Le Bourgeois est mort, vive l’Adolescent L’un sacrifiant le plaisir de vivre à l’accumulation des richesses et

mettait, selon la formule de Stefan Zweig1, «l’apparence morale au-dessus de l’être humain«; témoignant

d’une impatience égale devant les rigidités de l’ordre moral et les exigences de la pensée, le second veut, avant

tout, s’amuser, se délasser, échapper dans le loisir aux rigueurs de l’école, et c’est pourquoi l’industrie

culturelle trouve en lui la forme d’humanité la plus rigoureusement conforme à sa propre essence.

Ce qui ne veut pas dire que l’adolescence soit enfin devenue le plus bel âge de la vie. Autrefois niés en tant que

peuple, les jeunes le sont aujourd’hui en tant qu’individus. La jeunesse est désormais un bloc, un monolithe,

une quasi-espèce. On ne peut plus avoir vingt ans sans apparaître aussitôt comme le porte-parole de sa

génération. «Nous les jeunes...« : les copains attentifs et les parents attendris, les instituts de sondage et le

monde de la consommation veillent ensemble à la perpétuation de ce conformisme et à ce que nul ne puisse

jamais s’exclamer : «J’ai vingt ans, c’est mon âge, ce n’est pas mon être, et je ne laisserai personne

m’enfermer dans cette détermination.«

Alain FINKIELKRAUT, La défaite de la pensée, GALLIMARD, 1987.

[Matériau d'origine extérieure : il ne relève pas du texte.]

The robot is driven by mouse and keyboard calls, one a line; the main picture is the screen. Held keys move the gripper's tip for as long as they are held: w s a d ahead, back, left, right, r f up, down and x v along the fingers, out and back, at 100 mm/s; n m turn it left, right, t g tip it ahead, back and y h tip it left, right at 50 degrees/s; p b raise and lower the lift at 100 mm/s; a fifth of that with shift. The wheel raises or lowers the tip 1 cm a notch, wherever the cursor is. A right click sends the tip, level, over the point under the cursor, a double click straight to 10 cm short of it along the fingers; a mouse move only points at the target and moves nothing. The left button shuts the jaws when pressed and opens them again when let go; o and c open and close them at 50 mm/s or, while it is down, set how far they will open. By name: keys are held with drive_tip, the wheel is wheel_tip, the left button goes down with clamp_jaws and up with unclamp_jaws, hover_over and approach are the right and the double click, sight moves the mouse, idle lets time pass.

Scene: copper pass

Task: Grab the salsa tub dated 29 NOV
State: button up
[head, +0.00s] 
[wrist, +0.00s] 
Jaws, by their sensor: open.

1 Stefan Zweig : (1881-1942), Le monde d’hier (souvenirs d’un européen), 1942.

Alain FINKIELKRAUT est né à Paris en 1949. Philosophe et essayiste, il enseigne à l’école Polytechnique. Il

est notamment l’auteur de La sagesse de l’amour, de La mémoire vaine, d’une biographie de Charles Peguy :

Le mécontemporain et de Comment peut-on être croate ?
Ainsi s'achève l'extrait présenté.